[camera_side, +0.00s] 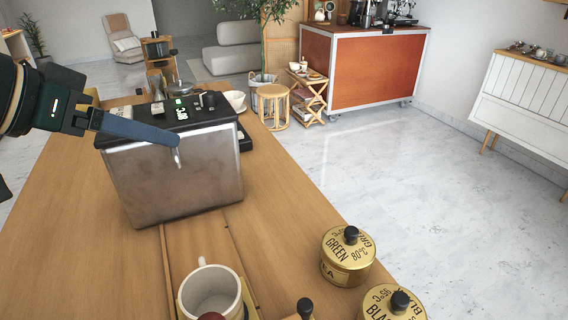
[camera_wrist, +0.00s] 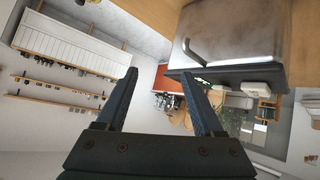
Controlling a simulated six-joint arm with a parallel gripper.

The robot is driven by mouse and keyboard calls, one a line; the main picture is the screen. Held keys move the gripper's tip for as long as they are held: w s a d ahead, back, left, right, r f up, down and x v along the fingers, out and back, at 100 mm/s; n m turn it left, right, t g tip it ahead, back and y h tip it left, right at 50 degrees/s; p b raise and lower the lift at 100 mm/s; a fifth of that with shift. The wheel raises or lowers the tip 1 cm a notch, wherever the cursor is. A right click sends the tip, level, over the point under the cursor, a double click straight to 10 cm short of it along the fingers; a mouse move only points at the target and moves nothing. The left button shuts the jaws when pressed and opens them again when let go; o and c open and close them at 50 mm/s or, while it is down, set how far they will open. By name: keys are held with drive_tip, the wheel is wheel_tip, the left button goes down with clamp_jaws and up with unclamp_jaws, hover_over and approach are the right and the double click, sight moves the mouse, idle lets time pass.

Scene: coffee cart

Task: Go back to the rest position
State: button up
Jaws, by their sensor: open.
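My gripper (camera_side: 142,128) reaches in from the left in the side view, its fingers in front of the upper part of the steel box-shaped machine (camera_side: 175,180). In the wrist view my gripper (camera_wrist: 168,85) shows two dark fingers spread apart with nothing between them. The machine also shows in the wrist view (camera_wrist: 235,35), at the upper right beside the right finger. A thin metal spout (camera_side: 177,157) sticks out of its front near the fingertips. I cannot tell whether the fingers touch the machine.
A white mug (camera_side: 211,290) stands at the front of the wooden counter (camera_side: 85,250). A green tea tin (camera_side: 347,258) and a black tea tin (camera_side: 393,304) stand at the front right. A white bowl (camera_side: 236,101) is behind the machine. The counter left of the mug is clear.

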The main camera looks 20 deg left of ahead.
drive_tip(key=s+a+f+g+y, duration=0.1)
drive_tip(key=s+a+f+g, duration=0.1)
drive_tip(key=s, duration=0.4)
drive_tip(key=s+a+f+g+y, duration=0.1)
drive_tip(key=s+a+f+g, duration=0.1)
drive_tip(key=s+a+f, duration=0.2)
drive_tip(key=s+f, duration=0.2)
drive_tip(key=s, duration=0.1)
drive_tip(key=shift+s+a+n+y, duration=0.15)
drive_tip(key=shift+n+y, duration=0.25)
----------------
## Requirement
Copy the material above exactly and drop the pictures.

## Result of the exercise
[camera_side, +0.00s] 
[camera_wrist, +0.00s] 
Controlling a simulated six-joint arm with a parallel gripper.

The robot is driven by mouse and keyboard calls, one a line; the main picture is the screen. Held keys move the gripper's tip for as long as they are held: w s a d ahead, back, left, right, r f up, down and x v along the fingers, out and back, at 100 mm/s; n m turn it left, right, t g tip it ahead, back and y h tip it left, right at 50 degrees/s; p b raise and lower the lift at 100 mm/s; a fifth of that with shift. The wheel raises or lowers the tip 1 cm a notch, wherever the cursor is. A right click sends the tip, level, over the point under the cursor, a double click straight to 10 cm short of it along the fingers; a mouse move only points at the target and moves nothing. The left button shuts the jaws when pressed and opens them again when let go; o and c open and close them at 50 mm/s or, while it is down, set how far they will open. By name: keys are held with drive_tip, the wheel is wheel_tip, the left button goes down with clamp_jaws and up with unclamp_jaws, hover_over and approach are the right and the double click, sight moves the mouse, idle lets time pass.

Scene: coffee cart

Task: Go back to the rest position
State: button up
Jaws, by their sensor: open.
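My gripper (camera_side: 142,128) reaches in from the left in the side view, its fingers in front of the upper part of the steel box-shaped machine (camera_side: 175,180). In the wrist view my gripper (camera_wrist: 168,85) shows two dark fingers spread apart with nothing between them. The machine also shows in the wrist view (camera_wrist: 235,35), at the upper right beside the right finger. A thin metal spout (camera_side: 177,157) sticks out of its front near the fingertips. I cannot tell whether the fingers touch the machine.
A white mug (camera_side: 211,290) stands at the front of the wooden counter (camera_side: 85,250). A green tea tin (camera_side: 347,258) and a black tea tin (camera_side: 393,304) stand at the front right. A white bowl (camera_side: 236,101) is behind the machine. The counter left of the mug is clear.

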The main camera looks 20 deg left of ahead.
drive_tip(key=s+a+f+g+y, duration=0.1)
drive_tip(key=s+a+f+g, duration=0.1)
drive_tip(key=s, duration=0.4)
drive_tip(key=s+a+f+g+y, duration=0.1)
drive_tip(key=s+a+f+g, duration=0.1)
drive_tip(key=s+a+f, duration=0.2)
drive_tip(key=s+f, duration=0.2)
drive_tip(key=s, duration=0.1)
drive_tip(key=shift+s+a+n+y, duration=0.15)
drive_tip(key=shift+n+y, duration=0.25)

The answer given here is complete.